Au 1 er juillet 2017, 112 255 cartes du combattant ont été délivrées aux anciens militaires ayant servi en Opex depuis 2010, dont environ 40 000 en application de ce nouveau cadre juridique. Les principaux théâtres concernés sont l'ex-Yougoslavie (32 366), l'Afghanistan (24 129) et le Tchad (12 835). Au total, 150 000 hommes et femmes devraient pouvoir bénéficier de la carte du combattant grâce à cette nouvelle règle. Toutefois, contrairement à la carte « à cheval », ces nouveaux titulaires de la carte du combattant sont jeunes . En 2016, par exemple, seulement 1 311 des 19 177 anciens combattants à qui la carte a été attribuée au titre des quatre mois de présence en Opex, soit 6,8 % , étaient âgés d'au moins 65 ans , c'est-à-dire éligibles à la retraite du combattant. Au total, parmi les 153 695 titulaires de la carte « Opex », moins de 2 500 (1,6 %) ont au moins 74 ans et bénéficient donc de la demi-part fiscale.
La retraite du combattant est en effet versée à tous les titulaires de la carte du combattant à partir de 65 ans , ou 60 ans pour les personnes résidant outre-mer ou titulaires d'une PMI indemnisant une infirmité imputable à une opération de guerre ou de maintien de l'ordre. Elle n'est ni imposable, ni réversible, et son montant est fixé en nombre de points d'indice des PMI 25 ( * ) .
Répartition par tranche d'âge du nombre de
retraites du combattant
versées au 31 décembre
2016
tranche
|
moins de 65 ans |
de 65 à 69 ans |
de 70 à 74 ans |
de 75 à 79 ans |
de 80 à 84 ans |
de 85 à 89 ans |
de 90 à 94 ans |
de 95 à 99 ans |
100 ans et plus |
Total |
Effectif |
355 |
5 554 |
25 060 |
500 839 |
415 026 |
59 953 |
38 704 |
11 665 |
1 791 |
1 058 947 |
Source : Ministère des armées
L'essentiel des 1 058 947 retraites du combattant versées en 2016 l'étaient à des anciens combattants d'Algérie, compris pour plus de 85 % d'entre eux dans la tranche d'âge 75-85 ans.

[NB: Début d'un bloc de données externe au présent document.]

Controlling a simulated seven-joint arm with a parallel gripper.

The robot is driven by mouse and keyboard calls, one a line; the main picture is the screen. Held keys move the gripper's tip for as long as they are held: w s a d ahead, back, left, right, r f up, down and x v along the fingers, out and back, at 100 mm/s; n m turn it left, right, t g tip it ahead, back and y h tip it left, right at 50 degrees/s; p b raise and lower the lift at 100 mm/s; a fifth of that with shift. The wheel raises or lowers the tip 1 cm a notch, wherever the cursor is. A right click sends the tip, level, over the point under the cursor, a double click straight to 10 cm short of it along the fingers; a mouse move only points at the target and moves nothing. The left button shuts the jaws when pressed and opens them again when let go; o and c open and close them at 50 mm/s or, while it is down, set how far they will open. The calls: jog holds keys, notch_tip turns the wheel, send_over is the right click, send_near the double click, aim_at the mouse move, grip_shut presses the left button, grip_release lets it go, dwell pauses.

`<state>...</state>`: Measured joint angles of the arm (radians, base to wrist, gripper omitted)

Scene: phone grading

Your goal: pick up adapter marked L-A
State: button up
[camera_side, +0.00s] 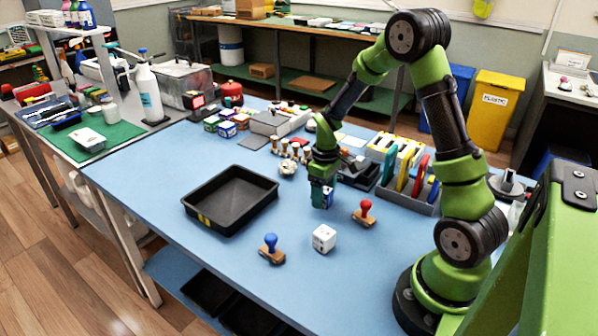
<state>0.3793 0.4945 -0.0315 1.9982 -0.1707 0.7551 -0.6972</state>
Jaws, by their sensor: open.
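A white cube-shaped block (324,238) with small dark marks on its faces sits on the blue table; it looks like an adapter. No L-A marking can be read at this size. My gripper (322,205) points down over the table, behind the white block and apart from it. It is open, with nothing visible between its fingers, though the fingertips are small and dark here.
A red-handled stamp (364,213) stands right of the white block and a blue-handled stamp (271,248) left of it. An empty black tray (212,222) lies further left. A grey rack (408,197) with coloured upright items stands at right. The table's front is clear.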

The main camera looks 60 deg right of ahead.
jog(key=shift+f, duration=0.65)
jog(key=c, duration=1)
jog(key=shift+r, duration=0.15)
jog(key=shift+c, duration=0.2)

Répartition par conflit du nombre de retraites
du combattant
versées au 31 décembre 2016
Conflit |
Opérations
|
Seconde Guerre mondiale
|
Guerre d'Algérie |
Opex
|
Non déterminé 26 ( * ) |
Total |
Effectif |
1 320 |
78 852 |
879 413 |
21 212 |
71 127 |
1 058 947 |
Source : Ministère des armées
La retraite du combattant avait été revalorisée chaque année entre 2008 et 2012, passant de 37 points (495,06 euros) à 48 points (665,28 euros), ce qui a représenté une progression de son montant de 34,3 % . Jusqu'en 2016, son niveau est resté presque inchangé, évoluant seulement en fonction de la valeur du point de PMI qui, en application du rapport constant, est indexé sur les traitements bruts de la fonction publique d'État.
C'est finalement dans le cadre du projet de loi de finances pour 2017 qu'une revalorisation en deux étapes du montant de la retraite du combattant a été proposée par le Gouvernement puis mise en oeuvre par décret 27 ( * ) . Au 1 er janvier 2017, il est passé à 50 points , soit 720 euros , puis à 52 points (748,8 euros) au 1 er septembre suivant.

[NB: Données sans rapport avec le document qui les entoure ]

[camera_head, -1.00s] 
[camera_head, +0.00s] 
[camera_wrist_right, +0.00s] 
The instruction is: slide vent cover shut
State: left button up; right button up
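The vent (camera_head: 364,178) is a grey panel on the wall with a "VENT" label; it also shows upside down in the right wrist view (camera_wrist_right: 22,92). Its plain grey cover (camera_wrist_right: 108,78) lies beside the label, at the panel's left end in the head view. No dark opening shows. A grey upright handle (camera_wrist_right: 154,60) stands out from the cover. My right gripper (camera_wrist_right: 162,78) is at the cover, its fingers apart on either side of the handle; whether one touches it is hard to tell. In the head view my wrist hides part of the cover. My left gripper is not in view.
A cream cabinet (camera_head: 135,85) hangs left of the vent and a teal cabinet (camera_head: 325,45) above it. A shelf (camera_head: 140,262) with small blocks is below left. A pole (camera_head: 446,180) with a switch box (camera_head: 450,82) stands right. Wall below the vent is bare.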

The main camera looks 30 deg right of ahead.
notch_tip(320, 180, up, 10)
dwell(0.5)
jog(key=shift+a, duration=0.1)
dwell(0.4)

Le coût de cette mesure en 2017 a été estimé à 26,3 millions d'euros . Sa prise en charge en année pleine devrait représenter en 2018 une dépense supplémentaire de 32,6 millions d'euros . Votre rapporteur pour avis est satisfait de constater que, s'agissant de l'augmentation du montant de la retraite du combattant, le Gouvernement a tenu les engagements pris par son prédécesseur devant la représentation nationale .
* 19 Loi n° 74-1044 du 9 décembre 1974 donnant vocation à la qualité de combattant aux personnes ayant participé aux opérations effectuées en Afrique du Nord, entre le 1 er janvier 1952 et le 2 juillet 1962.
* 20 Loi n° 2003-1311 du 30 décembre 2003 de finances pour 2004, art. 123.
* 21 Loi n° 2013-1278 du 29 décembre 2013 de finances pour 2014, art. 109.
* 22 Loi n° 93-7 du 4 janvier 1993 relative aux conditions d'attribution de la carte du combattant.
* 23 Arrêté n° 80066/DEF/DAJ/D2P/EGL du 10 décembre 2010 fixant la liste des actions de feu ou de combat définies à l'article R. 224 du code des pensions militaires d'invalidité et des victimes de la guerre.
* 24 Loi n° 2014-1654 du 29 décembre 2014 de finances pour 2015, art. 87.
* 25 La valeur du point de PMI a été fixée à 14,4 euros à compter du 1 er janvier 2017.
* 26 Retraites du combattant versées aux ressortissants d'États anciennement sous souveraineté française et dont le conflit au titre duquel elles ont été obtenues n'est pas connu.
* 27 Décret n° 2016-1904 du 28 décembre 2016 modifiant l'article D. 321-1 du code des pensions militaires d'invalidité et des victimes de guerre.